Work required: Retype the data exactly, from its first line to the line containing "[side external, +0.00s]", including both, and skip any picture.

Collected data:
━━━

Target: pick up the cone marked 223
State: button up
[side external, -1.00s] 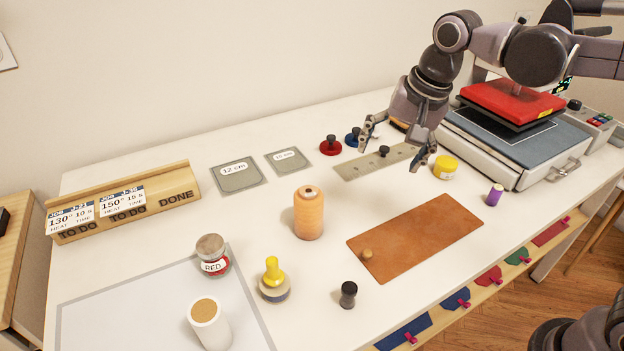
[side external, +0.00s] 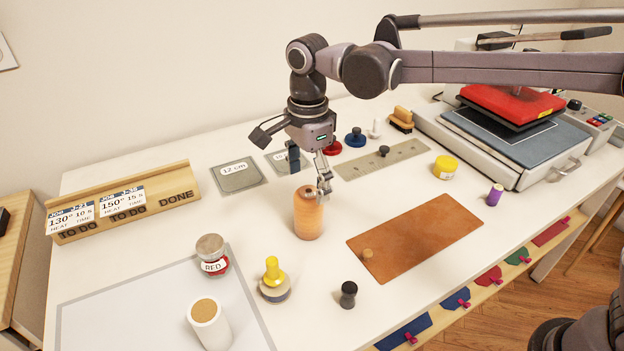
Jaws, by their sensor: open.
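An orange thread cone (side external: 307,216) stands upright on the white table near the middle of the side external view. No number can be read on it from here. My gripper (side external: 308,177) is above the cone and pointing down. Its fingers are apart, one at the left and behind the cone's top, the other at the front right, overlapping the cone's upper edge in the picture. I cannot tell whether a finger touches it. The cone still stands on the table.
Grey plates (side external: 238,176) lie behind the cone. A brown leather piece (side external: 418,238) lies to its right. A yellow-handled stamp (side external: 274,280), a RED jar (side external: 212,255) and a black knob (side external: 348,294) stand in front. A heat press (side external: 515,140) is at right.

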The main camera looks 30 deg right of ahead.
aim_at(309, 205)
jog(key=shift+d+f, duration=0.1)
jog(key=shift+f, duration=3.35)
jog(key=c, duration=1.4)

━━━

Correct response:
Target: pick up the cone marked 223
State: button up
[side external, -1.00s] 
[side external, +0.00s] 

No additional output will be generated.